Below is a patch against 2.5.38. All it does is
add a new tag (NR_IVECS) that is the number of hardware
interrupt vectors supported by the processor. We need this
for the SGI Itanium based NUMA machines. I've run the idea
past David Mossberger and he likes it. However, some of the
changes leaked over into the base linux code, so I'm sending
those changes out to the mailing list.

There is a longer explanation/justification at the end
of this email, if you're interested.

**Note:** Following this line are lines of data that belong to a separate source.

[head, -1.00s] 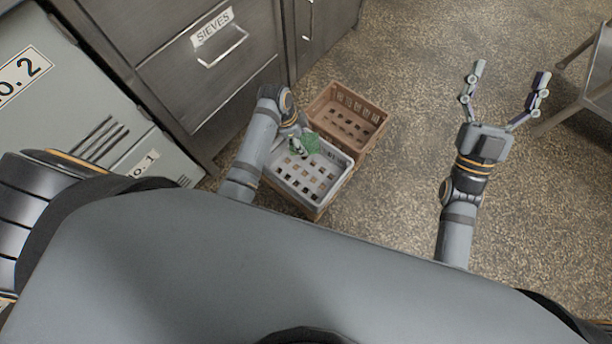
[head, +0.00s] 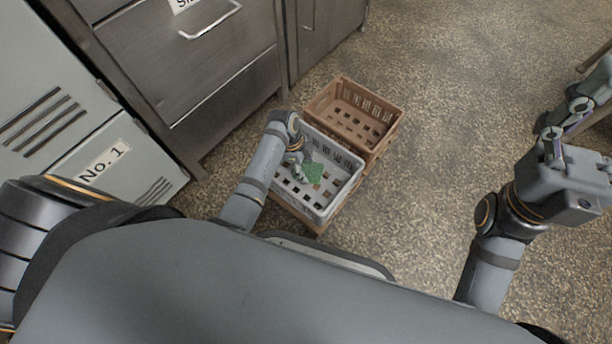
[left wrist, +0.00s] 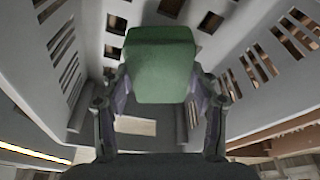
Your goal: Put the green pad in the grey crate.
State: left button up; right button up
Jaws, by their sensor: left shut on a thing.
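The green pad (head: 313,173) is in my left gripper (head: 299,160), inside the grey crate (head: 341,164) as seen from above. In the left wrist view the green pad (left wrist: 165,65) sits between the two fingers of my left gripper (left wrist: 160,88), which are shut on it. The slotted walls of the grey crate (left wrist: 258,60) rise on both sides of it. My right gripper (head: 578,125) is at the right edge, empty, fingers apart and partly cut off.
A brown crate (head: 375,108) stands just behind the grey crate. Steel drawers (head: 200,60) and a grey cabinet marked No. 1 (head: 110,165) are to the left. Speckled floor (head: 450,110) is clear to the right of the crates.

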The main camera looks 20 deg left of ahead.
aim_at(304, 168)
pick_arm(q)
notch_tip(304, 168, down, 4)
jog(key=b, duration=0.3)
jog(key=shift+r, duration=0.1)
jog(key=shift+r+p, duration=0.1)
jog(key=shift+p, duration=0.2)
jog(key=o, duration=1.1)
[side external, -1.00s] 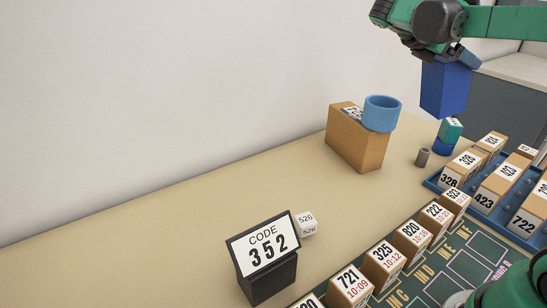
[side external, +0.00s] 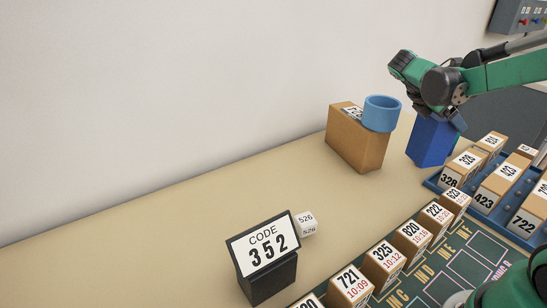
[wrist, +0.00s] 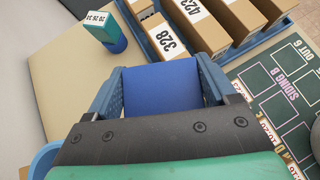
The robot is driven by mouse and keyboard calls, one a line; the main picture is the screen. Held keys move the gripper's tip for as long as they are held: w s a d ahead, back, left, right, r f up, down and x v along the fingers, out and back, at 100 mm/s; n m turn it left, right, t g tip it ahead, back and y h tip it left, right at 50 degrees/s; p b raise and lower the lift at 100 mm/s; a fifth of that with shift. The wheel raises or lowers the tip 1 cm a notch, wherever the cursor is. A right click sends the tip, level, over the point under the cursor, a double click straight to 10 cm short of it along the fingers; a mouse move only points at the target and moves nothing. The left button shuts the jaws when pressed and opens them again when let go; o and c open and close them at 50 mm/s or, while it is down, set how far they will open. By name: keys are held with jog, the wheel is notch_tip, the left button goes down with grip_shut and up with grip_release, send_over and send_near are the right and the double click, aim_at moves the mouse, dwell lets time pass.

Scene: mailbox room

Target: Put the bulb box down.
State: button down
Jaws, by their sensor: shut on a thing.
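The bulb box, which I take to be the blue box (side external: 431,141), hangs upright under my gripper (side external: 442,112) at the right of the side view. Its bottom is close to the tabletop (side external: 190,215); I cannot tell whether it touches. In the wrist view the blue box (wrist: 160,88) sits between the two fingers of my gripper (wrist: 158,80), which is shut on it. The box hides part of the table behind it.
A cardboard box (side external: 352,143) with a light-blue ring (side external: 382,113) on top stands left of the blue box. A blue tray (side external: 432,183) of numbered boxes is on the right. A teal-and-blue item (wrist: 108,32) shows in the wrist view. The table's left is largely clear.

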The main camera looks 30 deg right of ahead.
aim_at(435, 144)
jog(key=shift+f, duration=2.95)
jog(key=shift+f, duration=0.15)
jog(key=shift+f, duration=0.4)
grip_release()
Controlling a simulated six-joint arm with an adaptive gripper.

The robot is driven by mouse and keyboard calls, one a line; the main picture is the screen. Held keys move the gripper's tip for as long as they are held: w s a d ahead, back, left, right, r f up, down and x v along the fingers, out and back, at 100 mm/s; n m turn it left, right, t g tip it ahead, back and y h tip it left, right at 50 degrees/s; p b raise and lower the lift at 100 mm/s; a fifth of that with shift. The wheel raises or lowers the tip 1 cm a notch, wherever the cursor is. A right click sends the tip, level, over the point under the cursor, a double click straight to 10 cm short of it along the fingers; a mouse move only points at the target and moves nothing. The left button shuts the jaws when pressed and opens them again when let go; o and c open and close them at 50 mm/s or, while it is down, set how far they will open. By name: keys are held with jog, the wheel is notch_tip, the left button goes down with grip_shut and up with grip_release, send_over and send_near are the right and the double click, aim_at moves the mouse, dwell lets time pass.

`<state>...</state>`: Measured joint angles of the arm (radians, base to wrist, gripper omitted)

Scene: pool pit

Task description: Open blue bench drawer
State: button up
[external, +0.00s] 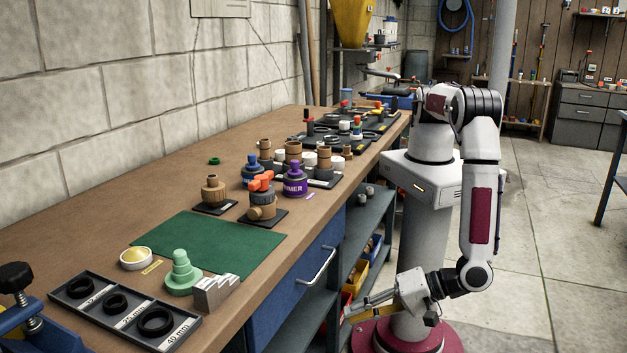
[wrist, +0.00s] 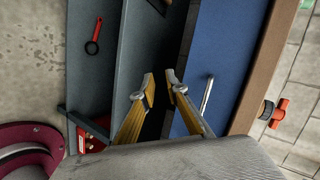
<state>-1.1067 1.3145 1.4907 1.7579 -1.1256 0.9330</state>
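The blue drawer (external: 290,287) sits under the wooden bench top, its front looking flush with the bench. Its silver bar handle (external: 317,267) stands out from the front. In the wrist view the blue drawer front (wrist: 226,50) fills the right of centre, with the handle (wrist: 207,95) to the right of my fingers. My gripper (wrist: 160,78) has its two yellow fingers apart with nothing between them. In the external view my gripper (external: 352,307) is low beside the bench, right of and below the handle, not touching it.
Grey open shelves (external: 362,235) with yellow bins (external: 355,276) lie beside the drawer. The bench top carries a green mat (external: 215,246), a black tray (external: 123,312), a purple primer can (external: 295,183) and several fittings. A red valve (wrist: 279,113) shows at the bench edge. The floor at right is clear.

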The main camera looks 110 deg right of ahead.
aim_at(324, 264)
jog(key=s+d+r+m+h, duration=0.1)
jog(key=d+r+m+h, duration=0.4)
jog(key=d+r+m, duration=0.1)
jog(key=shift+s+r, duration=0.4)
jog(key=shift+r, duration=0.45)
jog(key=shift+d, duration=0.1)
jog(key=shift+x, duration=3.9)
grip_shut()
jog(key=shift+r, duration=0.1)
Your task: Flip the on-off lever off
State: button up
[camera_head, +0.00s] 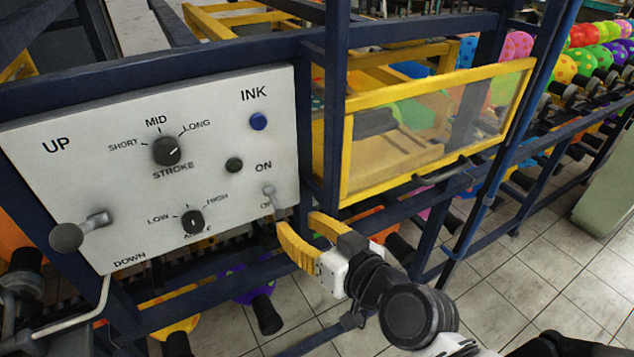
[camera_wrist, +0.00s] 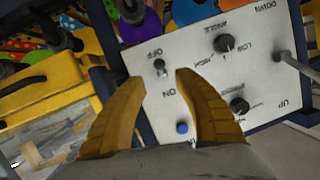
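In the wrist view the lever (camera_wrist: 160,65) shows beside the OFF label, just beyond the gap between my fingertips. Which way it is set is hard to tell. My gripper (camera_head: 296,219) has two yellow fingers, spread apart and empty, at the panel's lower right corner. The fingers also show open in the wrist view (camera_wrist: 158,77). No contact with the lever is visible.
Dark blue frame bars and a yellow-framed window (camera_head: 430,130) stand right of the panel.

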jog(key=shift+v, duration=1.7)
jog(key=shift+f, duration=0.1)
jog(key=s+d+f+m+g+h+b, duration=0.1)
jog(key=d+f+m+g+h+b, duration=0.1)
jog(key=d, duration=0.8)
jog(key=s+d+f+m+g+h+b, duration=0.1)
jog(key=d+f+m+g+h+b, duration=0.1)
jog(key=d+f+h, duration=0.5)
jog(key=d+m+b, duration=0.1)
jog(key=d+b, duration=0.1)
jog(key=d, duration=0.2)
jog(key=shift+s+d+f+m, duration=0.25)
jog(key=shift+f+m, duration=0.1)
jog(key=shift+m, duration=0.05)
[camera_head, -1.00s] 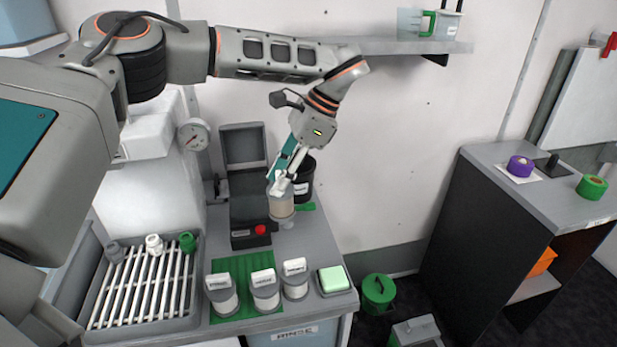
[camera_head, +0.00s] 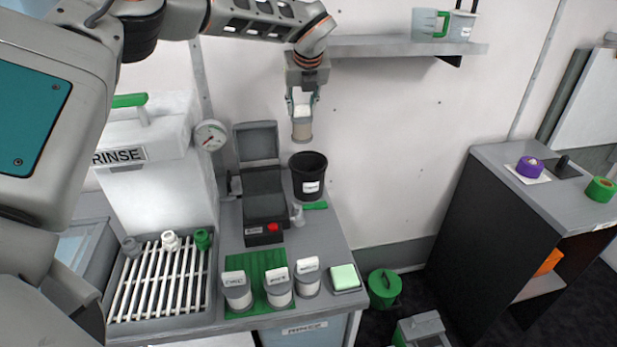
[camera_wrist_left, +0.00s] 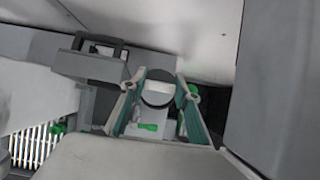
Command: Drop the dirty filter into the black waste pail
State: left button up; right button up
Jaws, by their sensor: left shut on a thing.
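The dirty filter (camera_head: 302,131) is a tan cylinder with a whitish top. My left gripper (camera_head: 302,108) is shut on its top and holds it upright in the air, clear of the bench. The black waste pail (camera_head: 309,187), with a white label, stands at the back of the bench. In the head view the filter appears just above the pail's open rim, with a gap between them. My right gripper is not in view.
A grey case with an open lid (camera_head: 262,190) stands left of the pail. A wall shelf (camera_head: 400,47) is at upper right. Several labelled jars (camera_head: 279,288) stand along the bench front, beside a pale green sponge (camera_head: 344,277). A pressure gauge (camera_head: 210,136) is at left.

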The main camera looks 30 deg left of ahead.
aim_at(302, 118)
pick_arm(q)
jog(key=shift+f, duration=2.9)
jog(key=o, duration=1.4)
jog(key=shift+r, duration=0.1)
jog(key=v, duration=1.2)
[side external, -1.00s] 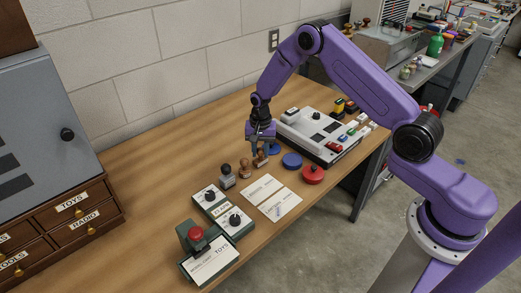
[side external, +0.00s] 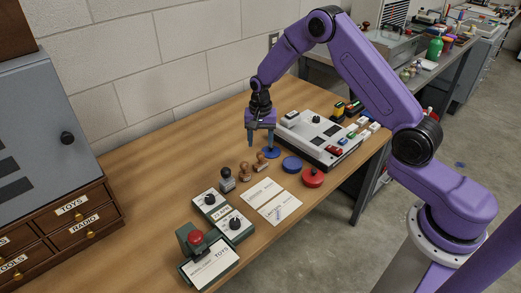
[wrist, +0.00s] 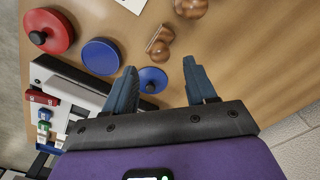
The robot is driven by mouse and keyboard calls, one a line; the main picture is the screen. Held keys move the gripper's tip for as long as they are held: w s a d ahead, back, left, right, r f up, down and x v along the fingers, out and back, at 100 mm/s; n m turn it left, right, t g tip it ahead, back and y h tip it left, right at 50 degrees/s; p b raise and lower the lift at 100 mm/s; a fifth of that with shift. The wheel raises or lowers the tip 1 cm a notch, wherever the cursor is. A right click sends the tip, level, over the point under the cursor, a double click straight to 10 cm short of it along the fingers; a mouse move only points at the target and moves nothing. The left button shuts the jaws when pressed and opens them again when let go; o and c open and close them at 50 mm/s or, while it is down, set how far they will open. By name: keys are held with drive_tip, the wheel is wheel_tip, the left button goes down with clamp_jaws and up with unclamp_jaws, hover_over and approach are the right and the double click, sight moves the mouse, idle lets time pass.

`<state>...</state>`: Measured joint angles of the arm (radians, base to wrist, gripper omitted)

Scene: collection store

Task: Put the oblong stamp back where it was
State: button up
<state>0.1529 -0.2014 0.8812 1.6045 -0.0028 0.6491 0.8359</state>
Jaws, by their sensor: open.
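A wooden stamp with a narrow oblong base (wrist: 158,46), which looks like the oblong stamp, appears tipped on its side on the table in the wrist view. It also shows in the side view (side external: 262,162), at the right end of a short row of stamps. My gripper (side external: 260,142) is open and empty above the table, behind and above this stamp.
Another wooden stamp (side external: 245,171) and a black-handled stamp (side external: 227,179) stand to the left.

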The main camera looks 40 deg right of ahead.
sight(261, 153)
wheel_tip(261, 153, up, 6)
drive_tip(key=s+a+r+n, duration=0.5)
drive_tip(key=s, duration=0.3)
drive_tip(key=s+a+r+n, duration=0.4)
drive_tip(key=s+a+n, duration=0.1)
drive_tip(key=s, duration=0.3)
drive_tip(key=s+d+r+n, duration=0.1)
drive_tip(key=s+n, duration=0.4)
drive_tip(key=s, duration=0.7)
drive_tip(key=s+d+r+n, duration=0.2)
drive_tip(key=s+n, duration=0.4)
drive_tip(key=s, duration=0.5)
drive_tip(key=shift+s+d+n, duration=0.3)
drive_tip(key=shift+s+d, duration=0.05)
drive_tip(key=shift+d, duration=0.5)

Small patch, long
explanation follows.

diff -Naur linux-2.5.38/fs/proc/proc_misc.c linux-2.5.38.new/fs/proc/proc_misc.c
--- linux-2.5.38/fs/proc/proc_misc.c Sat Sep 21 23:25:01 2002
+++ linux-2.5.38.new/fs/proc/proc_misc.c Tue Sep 24 11:38:12 2002
@@ -324,7 +324,7 @@
nice += kstat.per_cpu_nice[i];
system += kstat.per_cpu_system[i];
#if !defined(CONFIG_ARCH_S390)
- for (j = 0 ; j < NR_IRQS ; j++)
+ for (j = 0 ; j < NR_IVECS ; j++)
sum += kstat.irqs[i][j];
@@ -356,7 +356,7 @@
#if !defined(CONFIG_ARCH_S390)
- for (i = 0 ; i < NR_IRQS ; i++)
+ for (i = 0 ; i < NR_IVECS ; i++)
len += sprintf(page + len, " %u", kstat_irqs(i));

diff -Naur linux-2.5.38/include/linux/irq.h linux-2.5.38.new/include/linux/irq.h
--- linux-2.5.38/include/linux/irq.h Sat Sep 21 23:25:07 2002
+++ linux-2.5.38.new/include/linux/irq.h Tue Sep 24 11:24:55 2002
@@ -68,6 +68,10 @@

#include <asm/hw_irq.h> /* the arch dependent stuff */

+#ifndef NR_IVECS
extern int handle_IRQ_event(unsigned int, struct pt_regs *, struct irqaction *);
extern int setup_irq(unsigned int , struct irqaction * );

diff -Naur linux-2.5.38/include/linux/kernel_stat.h linux-2.5.38.new/include/linux/kernel_stat.h
--- linux-2.5.38/include/linux/kernel_stat.h Sat Sep 21 23:25:07 2002
+++ linux-2.5.38.new/include/linux/kernel_stat.h Tue Sep 24 11:31:14 2002
@@ -2,7 +2,7 @@

#include <linux/config.h>
-#include <asm/irq.h>
+#include <linux/irq.h>
#include <linux/smp.h>
#include <linux/threads.h>

@@ -32,7 +32,7 @@
unsigned int pgscan, pgsteal;
unsigned int pageoutrun, allocstall;
#if !defined(CONFIG_ARCH_S390)
- unsigned int irqs[NR_CPUS][NR_IRQS];
+ unsigned int irqs[NR_CPUS][NR_IVECS];

I will try to explain how we manage with 256 interrupt
vectors on a system with up to 2176 sources of IO interrupts.
What follows is applicable to our system. I hope that I give
enough detail that it can be understood by someone who is not
familiar with the SGI platform. I'm not really an IO guy. I've
had to learn all this stuff on the fly over the last two years.
If I use names for things that are unfamiliar to an experienced
IO guy, that's why. I've made up a lot of my own terminology.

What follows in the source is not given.